I still dig NESCAC and like that new blog.
dc
May 2nd, 2006 at 2:42 pm
I need to stop writing comments while watching TV. Messes up my sentence structure…
I meant to say that I found it funny that the “anti-athlete” moment that sparked this whole back and forth came in a post from a student who, when we were at Williams for years together, I rarely saw. The one time I do distinctly remember seeing him at any of my suites I lived in over my four years at college was at a track party.
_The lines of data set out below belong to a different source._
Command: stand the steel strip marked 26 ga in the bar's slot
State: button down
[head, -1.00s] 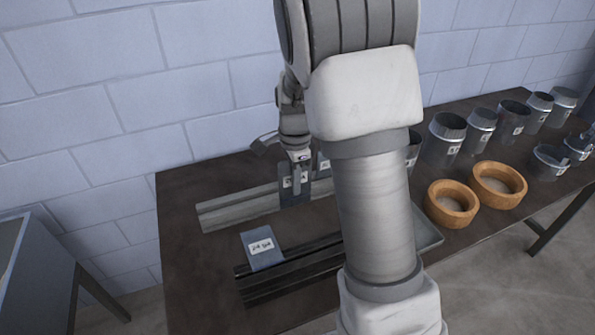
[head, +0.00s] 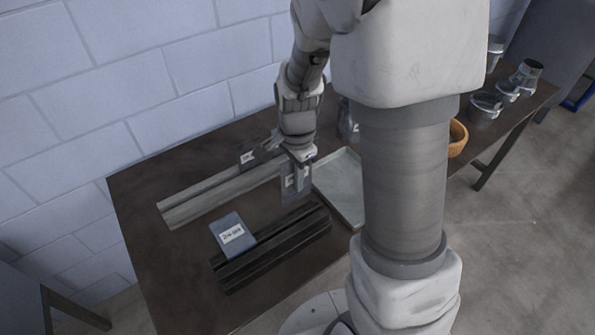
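My gripper (head: 297,157) is shut on the top of a dark steel strip (head: 291,190) with a pale label. The label is too small to read. The strip hangs upright between the two bars, its lower end near the far side of the black bar (head: 285,242); I cannot tell whether they touch. A blue-grey strip (head: 229,222), whose label seems to read 24 ga, stands tilted at the black bar's left part. Another labelled strip (head: 246,152) shows behind the pale grey bar (head: 200,204); its label is not legible.
A shallow grey tray (head: 342,192) lies right of the held strip, partly behind my arm. A wooden ring (head: 458,138) and metal duct pieces (head: 487,106) stand farther right. The dark table's (head: 150,262) left front is clear. A block wall runs behind.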

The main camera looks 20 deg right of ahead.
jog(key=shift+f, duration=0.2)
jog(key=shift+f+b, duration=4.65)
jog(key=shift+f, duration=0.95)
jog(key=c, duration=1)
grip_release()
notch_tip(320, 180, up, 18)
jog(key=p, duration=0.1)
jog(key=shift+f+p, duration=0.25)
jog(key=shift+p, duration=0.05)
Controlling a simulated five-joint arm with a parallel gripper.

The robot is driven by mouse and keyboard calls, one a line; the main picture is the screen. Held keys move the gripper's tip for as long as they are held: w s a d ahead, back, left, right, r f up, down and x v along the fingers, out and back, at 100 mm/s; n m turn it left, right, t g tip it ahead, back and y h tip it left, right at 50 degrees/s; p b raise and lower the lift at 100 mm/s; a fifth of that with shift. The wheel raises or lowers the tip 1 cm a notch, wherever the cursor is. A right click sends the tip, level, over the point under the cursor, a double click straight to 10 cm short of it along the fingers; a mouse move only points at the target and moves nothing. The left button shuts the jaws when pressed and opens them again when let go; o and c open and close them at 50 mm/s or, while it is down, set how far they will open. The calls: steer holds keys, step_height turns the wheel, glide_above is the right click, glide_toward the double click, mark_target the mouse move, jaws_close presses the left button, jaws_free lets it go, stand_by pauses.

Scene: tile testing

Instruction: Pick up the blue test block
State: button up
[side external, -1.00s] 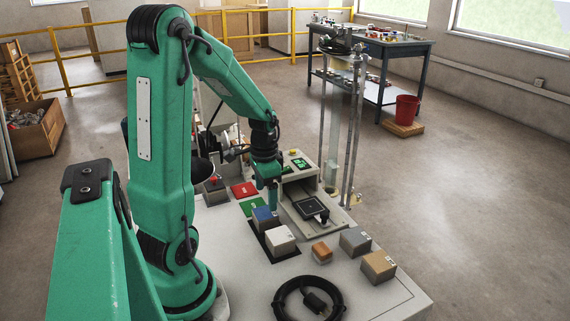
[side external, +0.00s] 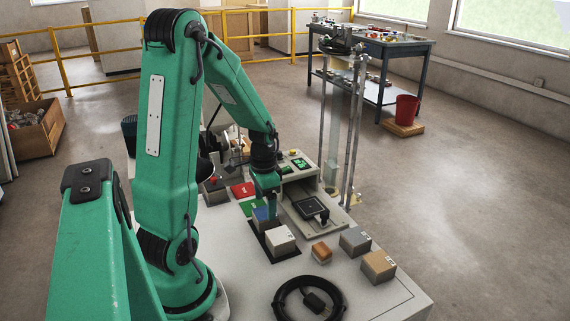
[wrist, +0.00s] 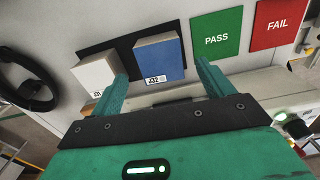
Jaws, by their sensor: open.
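The blue test block (wrist: 160,60) sits upright on a black mat (wrist: 122,46), with a small label on its near face. In the side view the blue block (side external: 262,214) is partly hidden by my gripper. My gripper (side external: 266,205) points down just above or at the block; the exact gap cannot be told there. In the wrist view my gripper (wrist: 163,68) is open, with one teal finger left of the block and the other to its right. The block lies between the lines of the fingers.
A white block (side external: 280,238) sits beside the blue one on the mat. Green PASS (wrist: 217,32) and red FAIL (wrist: 274,23) tiles lie to the right in the wrist view. An orange block (side external: 321,252), grey block (side external: 355,240), tan block (side external: 379,265) and coiled black cable (side external: 283,300) lie nearby.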

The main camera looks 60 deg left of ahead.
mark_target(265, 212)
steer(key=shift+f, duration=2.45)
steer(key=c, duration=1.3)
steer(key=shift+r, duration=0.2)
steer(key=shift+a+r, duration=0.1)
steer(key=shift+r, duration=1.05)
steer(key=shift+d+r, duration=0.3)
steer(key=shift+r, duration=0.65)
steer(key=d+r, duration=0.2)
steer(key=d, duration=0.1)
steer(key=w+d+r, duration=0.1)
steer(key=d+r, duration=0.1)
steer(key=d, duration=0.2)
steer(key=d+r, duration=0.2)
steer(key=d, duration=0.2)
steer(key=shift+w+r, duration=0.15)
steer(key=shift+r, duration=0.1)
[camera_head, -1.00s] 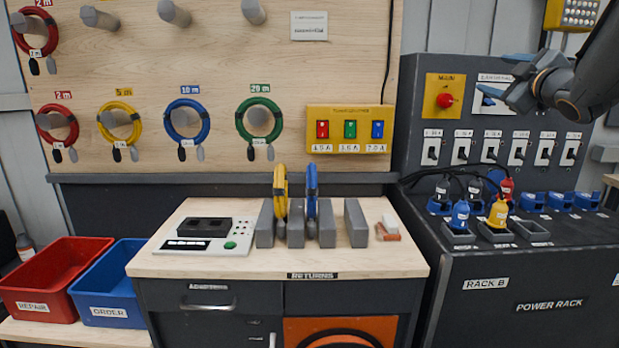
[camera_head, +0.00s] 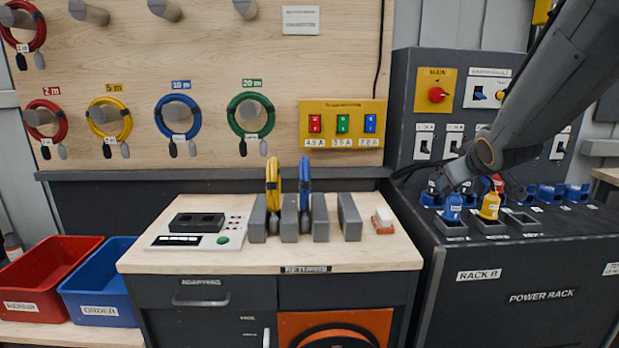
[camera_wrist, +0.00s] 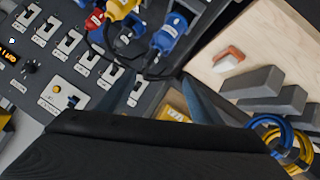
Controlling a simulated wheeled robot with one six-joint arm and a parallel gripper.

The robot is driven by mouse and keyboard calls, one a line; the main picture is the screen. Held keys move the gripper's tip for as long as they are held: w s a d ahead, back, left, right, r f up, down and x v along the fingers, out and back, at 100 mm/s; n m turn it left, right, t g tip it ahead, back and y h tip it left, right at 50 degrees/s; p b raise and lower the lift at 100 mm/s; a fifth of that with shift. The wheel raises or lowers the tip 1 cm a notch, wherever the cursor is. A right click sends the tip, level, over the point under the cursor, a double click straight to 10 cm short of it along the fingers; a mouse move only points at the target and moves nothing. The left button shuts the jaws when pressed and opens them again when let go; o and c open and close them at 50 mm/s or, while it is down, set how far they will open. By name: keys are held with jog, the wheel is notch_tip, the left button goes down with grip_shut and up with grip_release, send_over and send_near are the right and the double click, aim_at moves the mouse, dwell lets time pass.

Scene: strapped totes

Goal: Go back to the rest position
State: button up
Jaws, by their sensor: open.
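My gripper (camera_head: 458,172) is in front of the power rack at the right of the head view, low over the back row of plugs. In the wrist view my gripper (camera_wrist: 160,88) shows two blue-grey fingers spread apart with nothing held between them. A blue plug (camera_head: 453,208) and a yellow plug (camera_head: 490,207) stand upright in front sockets, below my gripper in the head view. A red plug (camera_head: 497,182) is behind them, partly hidden by my arm. The wrist view also shows the yellow plug (camera_wrist: 122,8) and a blue plug (camera_wrist: 170,33).
The switch panel (camera_head: 403,120) rises behind the rack. The bench (camera_head: 250,258) holds grey dividers (camera_head: 349,217) with yellow and blue cable coils, a tester (camera_head: 200,231) and a red-white block (camera_head: 383,221). Red (camera_head: 50,255) and blue (camera_head: 70,285) bins stand left.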

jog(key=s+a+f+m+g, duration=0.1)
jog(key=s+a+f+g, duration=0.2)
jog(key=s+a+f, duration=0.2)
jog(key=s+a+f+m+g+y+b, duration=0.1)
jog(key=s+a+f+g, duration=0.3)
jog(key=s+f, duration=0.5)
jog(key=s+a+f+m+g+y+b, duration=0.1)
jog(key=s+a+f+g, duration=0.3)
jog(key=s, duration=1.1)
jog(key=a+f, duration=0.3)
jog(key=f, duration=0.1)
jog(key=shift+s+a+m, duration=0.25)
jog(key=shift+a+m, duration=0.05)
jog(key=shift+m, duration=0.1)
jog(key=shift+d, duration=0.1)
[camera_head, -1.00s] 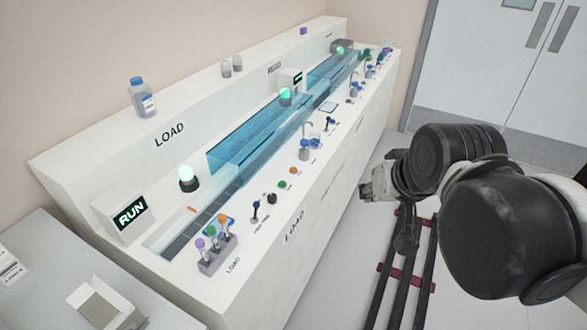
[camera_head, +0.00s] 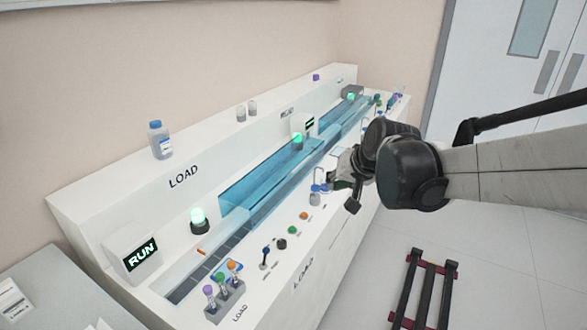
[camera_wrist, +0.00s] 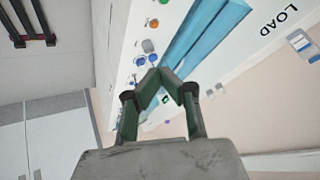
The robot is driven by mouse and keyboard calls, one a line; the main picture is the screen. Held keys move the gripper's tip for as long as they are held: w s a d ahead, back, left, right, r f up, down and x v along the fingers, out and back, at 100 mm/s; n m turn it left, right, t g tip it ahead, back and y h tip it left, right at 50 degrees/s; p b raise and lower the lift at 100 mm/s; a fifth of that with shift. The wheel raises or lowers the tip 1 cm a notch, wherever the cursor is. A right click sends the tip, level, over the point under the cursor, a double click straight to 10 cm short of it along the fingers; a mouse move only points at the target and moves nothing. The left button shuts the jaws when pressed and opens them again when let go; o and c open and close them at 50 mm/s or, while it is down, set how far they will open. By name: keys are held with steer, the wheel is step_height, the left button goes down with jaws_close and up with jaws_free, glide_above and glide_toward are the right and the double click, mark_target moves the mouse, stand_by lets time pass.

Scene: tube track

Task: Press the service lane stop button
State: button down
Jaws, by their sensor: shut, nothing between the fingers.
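My gripper (camera_head: 336,180) is beside the front edge of the long white bench (camera_head: 200,180) in the head view, around mid-length. In the wrist view my gripper (camera_wrist: 160,78) has its green fingers meeting at the tips, with nothing between them. On the bench top near LOAD are a green button (camera_head: 281,244), a dark knob (camera_head: 293,229) and an orange button (camera_head: 304,216), all nearer the camera than my gripper. Their labels are too small to read, so I cannot tell which control is the service lane stop button. The far-end controls are partly hidden by my arm.
A tube rack (camera_head: 226,300) and a lever (camera_head: 266,254) stand at the near end. A RUN display (camera_head: 140,255) and a green lamp (camera_head: 198,221) are lit. Clear blue covers (camera_head: 270,175) run along the bench.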

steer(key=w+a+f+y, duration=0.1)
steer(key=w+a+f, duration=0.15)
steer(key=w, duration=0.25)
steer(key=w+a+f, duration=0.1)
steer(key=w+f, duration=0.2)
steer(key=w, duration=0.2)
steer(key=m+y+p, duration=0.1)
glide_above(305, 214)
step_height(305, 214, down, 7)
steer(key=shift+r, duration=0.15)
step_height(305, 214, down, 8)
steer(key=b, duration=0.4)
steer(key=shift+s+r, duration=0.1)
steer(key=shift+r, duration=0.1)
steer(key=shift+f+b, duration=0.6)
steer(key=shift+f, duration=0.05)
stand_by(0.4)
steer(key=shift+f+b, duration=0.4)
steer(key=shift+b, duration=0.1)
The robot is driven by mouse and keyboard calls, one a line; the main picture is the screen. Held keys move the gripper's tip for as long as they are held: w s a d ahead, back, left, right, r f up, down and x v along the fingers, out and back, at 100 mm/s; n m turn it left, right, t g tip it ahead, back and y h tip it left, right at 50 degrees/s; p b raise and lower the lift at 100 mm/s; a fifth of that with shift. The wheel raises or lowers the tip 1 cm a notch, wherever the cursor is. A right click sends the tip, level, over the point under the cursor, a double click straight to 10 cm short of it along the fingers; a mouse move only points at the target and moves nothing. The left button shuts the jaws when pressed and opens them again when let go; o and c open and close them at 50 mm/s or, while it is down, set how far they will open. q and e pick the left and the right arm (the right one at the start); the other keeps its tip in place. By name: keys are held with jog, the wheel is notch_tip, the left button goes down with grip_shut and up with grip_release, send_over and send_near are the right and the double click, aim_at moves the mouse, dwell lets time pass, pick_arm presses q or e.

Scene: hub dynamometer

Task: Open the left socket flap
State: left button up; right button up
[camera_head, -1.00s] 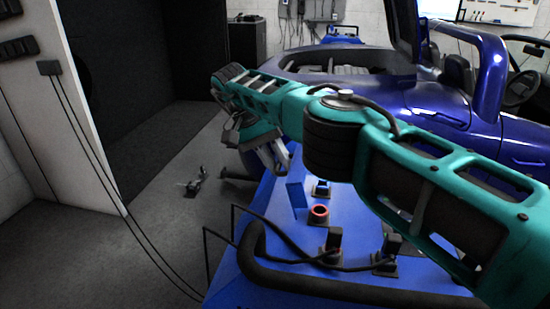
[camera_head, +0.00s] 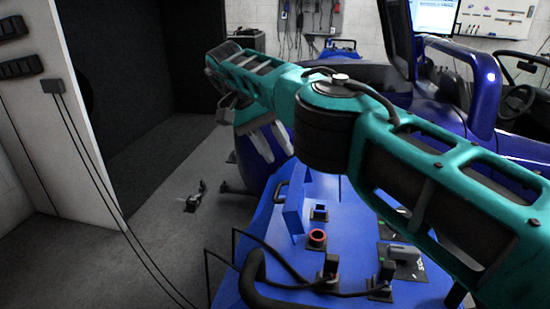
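My right gripper (camera_head: 279,157) reaches in from the right on its teal arm. Its two pale fingers are apart with nothing between them, above the far left edge of the blue cart (camera_head: 352,238). On the cart top are a small dark square socket (camera_head: 319,212) with a blue centre and a red-ringed round socket (camera_head: 317,238). An upright blue plate (camera_head: 296,212) stands just left of them, below the gripper and apart from it. I cannot tell which part is the left socket flap. My arm hides part of the cart. My left gripper is out of view.
Two black plugs (camera_head: 330,268) (camera_head: 385,277) with cables stand at the cart's near side, behind a thick black handle bar. A grey connector (camera_head: 404,252) sits to the right. A purple-blue car (camera_head: 465,130) stands behind. Grey floor (camera_head: 150,235) is open at left.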

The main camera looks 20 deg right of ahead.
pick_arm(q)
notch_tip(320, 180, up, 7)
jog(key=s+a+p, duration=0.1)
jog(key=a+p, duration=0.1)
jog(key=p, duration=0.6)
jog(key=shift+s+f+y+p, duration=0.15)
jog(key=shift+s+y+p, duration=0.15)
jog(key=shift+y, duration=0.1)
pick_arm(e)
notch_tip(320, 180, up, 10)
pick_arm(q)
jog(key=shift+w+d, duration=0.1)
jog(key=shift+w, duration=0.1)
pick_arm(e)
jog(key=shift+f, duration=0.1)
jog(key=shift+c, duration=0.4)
I found that humorous, but in being unclear because I forgot things such as “periods” and “basic grammar rules”, such humor was lost.
Further, I propose that ephblog have its first streaming pay-per-view (or youtube.com post if we don’t want to stream it) of Derek and David screaming about how to infer things from small statistical samples while simultaneously hurling feces at each other from across the room with David dressed as a nerd and Derek as the stereotypical jock. I’d pay to watch that!
May 2nd, 2006 at 2:53 pm
You pull it together and start talking percentages, and I’ll have my people get together with Dave’s people.